↓↓↓

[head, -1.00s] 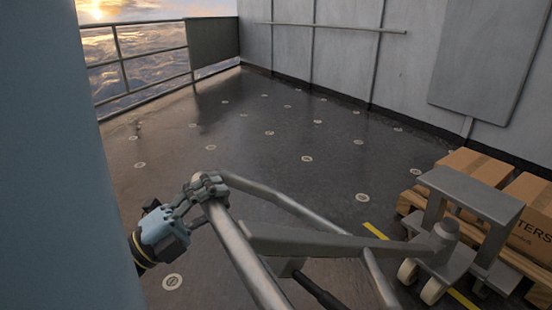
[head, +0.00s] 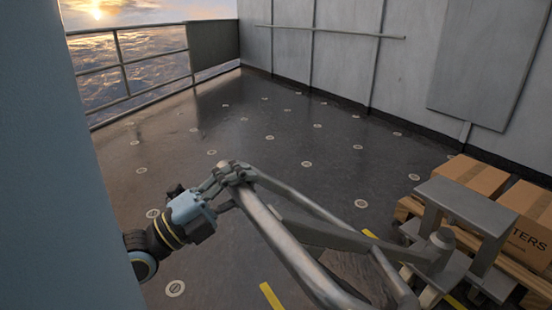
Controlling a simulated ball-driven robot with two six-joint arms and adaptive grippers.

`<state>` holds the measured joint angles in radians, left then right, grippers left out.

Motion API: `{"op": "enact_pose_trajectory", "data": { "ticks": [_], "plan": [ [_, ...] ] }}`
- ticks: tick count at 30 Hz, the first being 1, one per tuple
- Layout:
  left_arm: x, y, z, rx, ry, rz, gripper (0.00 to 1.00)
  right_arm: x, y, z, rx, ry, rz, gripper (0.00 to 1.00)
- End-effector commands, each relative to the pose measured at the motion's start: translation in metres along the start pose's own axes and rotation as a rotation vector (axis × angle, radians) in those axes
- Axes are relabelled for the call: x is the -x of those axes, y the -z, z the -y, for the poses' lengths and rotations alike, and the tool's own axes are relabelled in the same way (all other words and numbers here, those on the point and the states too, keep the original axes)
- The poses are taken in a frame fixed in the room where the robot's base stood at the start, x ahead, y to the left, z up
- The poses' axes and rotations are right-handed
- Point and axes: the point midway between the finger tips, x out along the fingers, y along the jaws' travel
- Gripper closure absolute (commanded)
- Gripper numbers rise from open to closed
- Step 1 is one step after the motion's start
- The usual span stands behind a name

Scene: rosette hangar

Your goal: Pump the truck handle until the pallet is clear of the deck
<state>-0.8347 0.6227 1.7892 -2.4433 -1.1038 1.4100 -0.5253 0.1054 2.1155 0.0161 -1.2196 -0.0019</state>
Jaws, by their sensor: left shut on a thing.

↑↑↑

Starting with the first line of the data above and ending with the line containing "grippers left out.", please restate every line exactly, leaving images out.

[head, -1.00s] 
[head, +0.00s] 
Controlling a simulated ball-driven robot with two six-joint arms and adaptive grippers.

`<state>` holds the measured joint angles in radians, left then right, grippers left out.

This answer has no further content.